Given request:
Restate the records that follow word for word; no pictures should appear.

==============================

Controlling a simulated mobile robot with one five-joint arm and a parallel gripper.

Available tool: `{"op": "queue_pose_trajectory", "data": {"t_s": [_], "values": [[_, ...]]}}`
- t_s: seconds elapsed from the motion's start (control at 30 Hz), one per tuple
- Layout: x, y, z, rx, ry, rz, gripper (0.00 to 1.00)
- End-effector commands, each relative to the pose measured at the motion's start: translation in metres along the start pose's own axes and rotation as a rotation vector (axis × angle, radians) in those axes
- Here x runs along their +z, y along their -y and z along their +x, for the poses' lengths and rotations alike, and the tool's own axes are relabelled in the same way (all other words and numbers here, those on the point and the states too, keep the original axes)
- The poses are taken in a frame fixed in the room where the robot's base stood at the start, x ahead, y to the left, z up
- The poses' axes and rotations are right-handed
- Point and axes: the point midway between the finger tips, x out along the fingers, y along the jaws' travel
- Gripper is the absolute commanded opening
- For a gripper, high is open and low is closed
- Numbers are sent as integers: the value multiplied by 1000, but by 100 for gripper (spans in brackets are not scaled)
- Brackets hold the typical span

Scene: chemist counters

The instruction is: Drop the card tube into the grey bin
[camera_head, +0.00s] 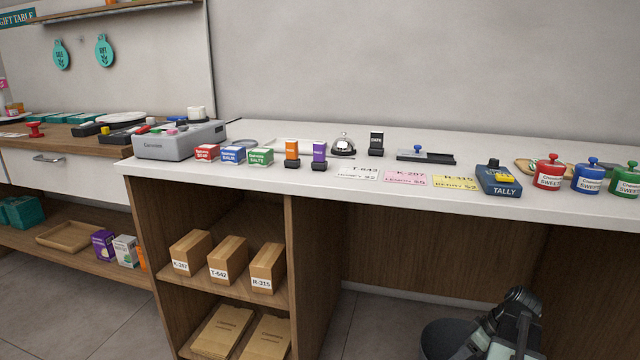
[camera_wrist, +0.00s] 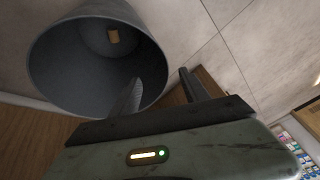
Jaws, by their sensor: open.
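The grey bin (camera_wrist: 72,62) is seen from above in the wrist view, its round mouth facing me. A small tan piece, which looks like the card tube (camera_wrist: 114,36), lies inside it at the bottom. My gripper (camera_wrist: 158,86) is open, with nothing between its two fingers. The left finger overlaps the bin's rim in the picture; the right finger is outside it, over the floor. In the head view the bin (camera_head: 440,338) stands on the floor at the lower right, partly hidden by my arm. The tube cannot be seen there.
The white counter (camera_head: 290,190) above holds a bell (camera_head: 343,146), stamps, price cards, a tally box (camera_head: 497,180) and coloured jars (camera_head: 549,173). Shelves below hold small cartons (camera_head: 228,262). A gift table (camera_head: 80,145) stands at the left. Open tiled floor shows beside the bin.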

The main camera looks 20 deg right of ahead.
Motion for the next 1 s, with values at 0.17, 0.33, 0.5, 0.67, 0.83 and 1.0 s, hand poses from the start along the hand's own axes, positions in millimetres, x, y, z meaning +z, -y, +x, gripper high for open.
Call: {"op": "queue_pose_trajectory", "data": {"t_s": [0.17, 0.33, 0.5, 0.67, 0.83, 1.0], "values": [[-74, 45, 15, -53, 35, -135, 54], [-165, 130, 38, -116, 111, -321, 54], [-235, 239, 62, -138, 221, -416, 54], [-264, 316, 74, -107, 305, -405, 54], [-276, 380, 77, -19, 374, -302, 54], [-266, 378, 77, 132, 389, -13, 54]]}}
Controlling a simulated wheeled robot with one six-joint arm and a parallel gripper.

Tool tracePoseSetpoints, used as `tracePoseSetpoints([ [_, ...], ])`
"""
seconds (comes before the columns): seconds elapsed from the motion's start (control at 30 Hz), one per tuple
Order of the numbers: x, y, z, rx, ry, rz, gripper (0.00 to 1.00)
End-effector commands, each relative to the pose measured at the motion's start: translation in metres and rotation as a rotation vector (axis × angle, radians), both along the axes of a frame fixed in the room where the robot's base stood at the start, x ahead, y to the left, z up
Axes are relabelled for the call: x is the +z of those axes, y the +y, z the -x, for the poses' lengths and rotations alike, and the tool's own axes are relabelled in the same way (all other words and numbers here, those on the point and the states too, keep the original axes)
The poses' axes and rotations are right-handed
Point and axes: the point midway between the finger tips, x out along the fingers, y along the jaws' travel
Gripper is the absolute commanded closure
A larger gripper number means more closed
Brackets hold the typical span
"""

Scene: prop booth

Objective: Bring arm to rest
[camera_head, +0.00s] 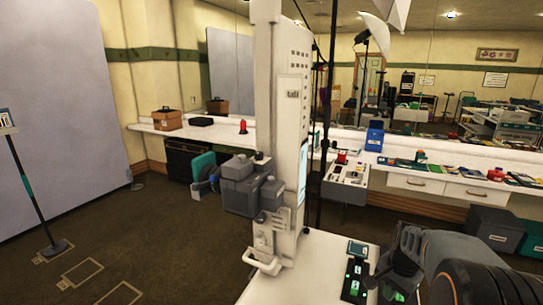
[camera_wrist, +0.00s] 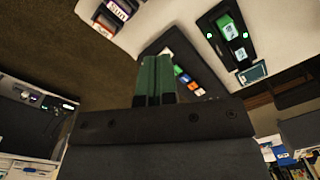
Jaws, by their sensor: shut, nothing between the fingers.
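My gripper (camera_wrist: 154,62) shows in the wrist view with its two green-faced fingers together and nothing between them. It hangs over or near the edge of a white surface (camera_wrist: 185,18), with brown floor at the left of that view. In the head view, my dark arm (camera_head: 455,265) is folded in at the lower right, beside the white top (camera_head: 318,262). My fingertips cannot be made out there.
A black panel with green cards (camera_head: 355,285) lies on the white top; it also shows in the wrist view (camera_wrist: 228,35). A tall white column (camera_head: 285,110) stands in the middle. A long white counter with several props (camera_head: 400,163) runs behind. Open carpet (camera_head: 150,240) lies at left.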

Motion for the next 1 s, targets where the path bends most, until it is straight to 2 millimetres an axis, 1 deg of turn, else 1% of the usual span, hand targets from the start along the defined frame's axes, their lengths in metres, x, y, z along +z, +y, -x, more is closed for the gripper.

==============================

Reply to the exercise:
Controlling a simulated mobile robot with one five-joint arm and a parallel gripper.

Available tool: `{"op": "queue_pose_trajectory", "data": {"t_s": [_], "values": [[_, ...]]}}`
- t_s: seconds elapsed from the motion's start (control at 30 Hz), one per tuple
- Layout: x, y, z, rx, ry, rz, gripper (0.00 to 1.00)
- End-effector commands, each relative to the pose measured at the motion's start: translation in metres along the start pose's own axes and rotation as a rotation vector (axis × angle, radians) in those axes
- Here x runs along their +z, y along their -y and z along their +x, for the poses' lengths and rotations alike, and the tool's own axes are relabelled in the same way (all other words and numbers here, those on the point and the states too, keep the original axes)
- The poses are taken in a frame fixed in the room where the robot's base stood at the start, x ahead, y to the left, z up
- The poses' axes and rotations are right-handed
- Point and axes: the point midway between the finger tips, x out along the fingers, y along the jaws' travel
- Gripper is the absolute commanded opening
- For a gripper, high is open and low is closed
- Numbers are sent as integers: the value multiplied by 1000, but by 100 for gripper (spans in brackets are not scaled)
- Brackets hold the typical span

Scene: chemist counters

The instruction is: Drop the card tube into the grey bin
[camera_head, +0.00s] 
[camera_wrist, +0.00s] 
Jaws, by their sensor: open.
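The grey bin (camera_wrist: 72,62) is seen from above in the wrist view, its round mouth facing me. A small tan piece, which looks like the card tube (camera_wrist: 114,36), lies inside it at the bottom. My gripper (camera_wrist: 158,86) is open, with nothing between its two fingers. The left finger overlaps the bin's rim in the picture; the right finger is outside it, over the floor. In the head view the bin (camera_head: 440,338) stands on the floor at the lower right, partly hidden by my arm. The tube cannot be seen there.
The white counter (camera_head: 290,190) above holds a bell (camera_head: 343,146), stamps, price cards, a tally box (camera_head: 497,180) and coloured jars (camera_head: 549,173). Shelves below hold small cartons (camera_head: 228,262). A gift table (camera_head: 80,145) stands at the left. Open tiled floor shows beside the bin.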

The main camera looks 20 deg right of ahead.
Motion for the next 1 s, with values at 0.17, 0.33, 0.5, 0.67, 0.83 and 1.0 s, hand poses from the start along the hand's own axes, positions in millimetres, x, y, z meaning +z, -y, +x, gripper high for open.
Call: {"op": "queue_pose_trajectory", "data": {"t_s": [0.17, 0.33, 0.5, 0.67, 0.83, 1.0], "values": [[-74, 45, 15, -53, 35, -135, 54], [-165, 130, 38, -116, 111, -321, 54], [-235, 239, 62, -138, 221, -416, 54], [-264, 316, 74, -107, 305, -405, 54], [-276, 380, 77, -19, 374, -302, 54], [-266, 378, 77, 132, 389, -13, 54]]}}
Controlling a simulated wheeled robot with one six-joint arm and a parallel gripper.

Tool tracePoseSetpoints, used as `tracePoseSetpoints([ [_, ...], ])`
"""
seconds (comes before the columns): seconds elapsed from the motion's start (control at 30 Hz), one per tuple
Order of the numbers: x, y, z, rx, ry, rz, gripper (0.00 to 1.00)
End-effector commands, each relative to the pose measured at the motion's start: translation in metres and rotation as a rotation vector (axis × angle, radians), both along the axes of a frame fixed in the room where the robot's base stood at the start, x ahead, y to the left, z up
Axes are relabelled for the call: x is the +z of those axes, y the +y, z the -x, for the poses' lengths and rotations alike, and the tool's own axes are relabelled in the same way (all other words and numbers here, those on the point and the states too, keep the original axes)
The poses' axes and rotations are right-handed
Point and axes: the point midway between the finger tips, x out along the fingers, y along the jaws' travel
Gripper is the absolute commanded closure
A larger gripper number means more closed
Brackets hold the typical span
"""

Scene: prop booth

Objective: Bring arm to rest
[camera_head, +0.00s] 
[camera_wrist, +0.00s] 
Jaws, by their sensor: shut, nothing between the fingers.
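My gripper (camera_wrist: 154,62) shows in the wrist view with its two green-faced fingers together and nothing between them. It hangs over or near the edge of a white surface (camera_wrist: 185,18), with brown floor at the left of that view. In the head view, my dark arm (camera_head: 455,265) is folded in at the lower right, beside the white top (camera_head: 318,262). My fingertips cannot be made out there.
A black panel with green cards (camera_head: 355,285) lies on the white top; it also shows in the wrist view (camera_wrist: 228,35). A tall white column (camera_head: 285,110) stands in the middle. A long white counter with several props (camera_head: 400,163) runs behind. Open carpet (camera_head: 150,240) lies at left.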

Motion for the next 1 s, targets where the path bends most, until it is straight to 2 millimetres an axis, 1 deg of turn, else 1% of the usual span, hand targets from the start along the defined frame's axes, their lengths in metres, x, y, z along +z, +y, -x, more is closed for the gripper.

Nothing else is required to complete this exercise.